For Stagg, the power of The Great Gatsby and Heart of Darkness are the result of their brevity – that their impact would in fact be lessened were they shorter. I’ve never really understood why so many people rate Gatsby, but I’m with Stagg on his feeling about the intensity of Heart of Darkness. By concentrating his narrative, Joseph Conrad, quickly takes us through the the multiple layers of darkness that lie within man’s soul and reinforces the oppressive atmosphere of his setting. It would be hard to keep that level of intensity over hundreds of pages.
Kate Chopin similarly compresses psychological complexity and incisive social commentary in her novella The Awakening which depicts the struggle of Edna Pontellier to reconcile her unorthdox views on motherhood and marriage with the constraining social attitudes of her society. The shortness of the novel mirrors the rapidity with which Edna isolates herself from society and from the accepted norms of behaviour only to awaken to the reality that there is no future for her. As readers we realise too there is no place left for her to go but are still unprepared for her suicide. Extending the narrative by another 50 or 100 pages would weaken the impact of that sudden end.

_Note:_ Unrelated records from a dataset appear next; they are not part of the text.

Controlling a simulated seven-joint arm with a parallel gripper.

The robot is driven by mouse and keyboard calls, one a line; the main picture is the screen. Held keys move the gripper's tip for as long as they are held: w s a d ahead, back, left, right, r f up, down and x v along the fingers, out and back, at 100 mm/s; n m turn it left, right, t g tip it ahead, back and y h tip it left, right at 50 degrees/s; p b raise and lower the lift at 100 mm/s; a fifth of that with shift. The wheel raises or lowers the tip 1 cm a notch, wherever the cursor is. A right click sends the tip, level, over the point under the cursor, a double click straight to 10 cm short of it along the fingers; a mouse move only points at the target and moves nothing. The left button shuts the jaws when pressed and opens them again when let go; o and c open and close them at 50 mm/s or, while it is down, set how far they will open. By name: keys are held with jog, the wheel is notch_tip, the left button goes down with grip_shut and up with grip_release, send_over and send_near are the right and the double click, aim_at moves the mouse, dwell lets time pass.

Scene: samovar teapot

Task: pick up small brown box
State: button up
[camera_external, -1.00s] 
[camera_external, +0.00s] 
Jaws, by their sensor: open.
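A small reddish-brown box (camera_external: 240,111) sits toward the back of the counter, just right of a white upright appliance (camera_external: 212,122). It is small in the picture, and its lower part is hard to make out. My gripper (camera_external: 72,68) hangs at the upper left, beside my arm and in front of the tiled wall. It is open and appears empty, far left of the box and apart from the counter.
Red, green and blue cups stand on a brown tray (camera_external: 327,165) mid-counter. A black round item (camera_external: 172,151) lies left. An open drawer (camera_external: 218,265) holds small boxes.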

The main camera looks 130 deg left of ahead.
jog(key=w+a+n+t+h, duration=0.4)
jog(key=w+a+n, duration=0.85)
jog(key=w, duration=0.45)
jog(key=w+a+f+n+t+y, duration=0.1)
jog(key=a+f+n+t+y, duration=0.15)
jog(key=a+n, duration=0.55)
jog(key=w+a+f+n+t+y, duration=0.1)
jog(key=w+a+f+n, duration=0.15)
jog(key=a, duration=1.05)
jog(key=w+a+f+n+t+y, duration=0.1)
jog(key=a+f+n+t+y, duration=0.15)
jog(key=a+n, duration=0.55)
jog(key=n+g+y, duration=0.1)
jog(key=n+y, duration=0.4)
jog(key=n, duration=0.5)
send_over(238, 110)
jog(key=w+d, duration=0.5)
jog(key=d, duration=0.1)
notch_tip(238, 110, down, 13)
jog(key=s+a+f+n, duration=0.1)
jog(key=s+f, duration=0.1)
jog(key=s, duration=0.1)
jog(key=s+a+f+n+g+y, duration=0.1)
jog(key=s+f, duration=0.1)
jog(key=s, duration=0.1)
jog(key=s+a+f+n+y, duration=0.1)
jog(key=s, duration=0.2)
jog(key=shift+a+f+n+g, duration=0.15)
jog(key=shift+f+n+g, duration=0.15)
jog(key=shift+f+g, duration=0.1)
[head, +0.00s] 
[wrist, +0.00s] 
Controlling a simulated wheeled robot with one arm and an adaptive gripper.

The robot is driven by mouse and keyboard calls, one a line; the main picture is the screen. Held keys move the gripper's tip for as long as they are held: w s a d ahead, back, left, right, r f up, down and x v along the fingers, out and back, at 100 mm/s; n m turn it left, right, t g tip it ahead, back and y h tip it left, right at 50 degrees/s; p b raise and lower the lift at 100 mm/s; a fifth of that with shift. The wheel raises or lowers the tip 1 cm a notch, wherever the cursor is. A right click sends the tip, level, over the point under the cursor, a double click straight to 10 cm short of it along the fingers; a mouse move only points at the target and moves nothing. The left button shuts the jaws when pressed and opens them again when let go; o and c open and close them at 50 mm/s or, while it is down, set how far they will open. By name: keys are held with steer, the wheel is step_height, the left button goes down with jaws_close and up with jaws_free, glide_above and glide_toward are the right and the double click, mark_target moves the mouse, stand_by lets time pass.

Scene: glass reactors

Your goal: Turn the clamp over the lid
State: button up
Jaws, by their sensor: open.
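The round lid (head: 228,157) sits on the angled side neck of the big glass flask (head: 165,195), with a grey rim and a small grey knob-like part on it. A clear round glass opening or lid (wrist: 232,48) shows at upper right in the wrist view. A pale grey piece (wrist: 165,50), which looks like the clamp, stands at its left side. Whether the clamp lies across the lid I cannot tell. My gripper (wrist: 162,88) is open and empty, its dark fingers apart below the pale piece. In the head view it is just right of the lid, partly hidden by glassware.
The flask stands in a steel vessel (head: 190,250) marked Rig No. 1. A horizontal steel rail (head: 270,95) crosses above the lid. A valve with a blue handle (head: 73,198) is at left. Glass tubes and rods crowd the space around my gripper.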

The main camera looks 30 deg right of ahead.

But just as it’s difficult to imagine either of these two novels would benefit from additional word count, so I find it impossible to see how George Eliot could have compressed Middlemarch and still have conveyed the complex web of interactions that she saw as being at the heart of society. In this case, the slow development of plot and character are part and parcel of what she set out to explore – the interconnectedness of all human beings and the consequences on others of their actions.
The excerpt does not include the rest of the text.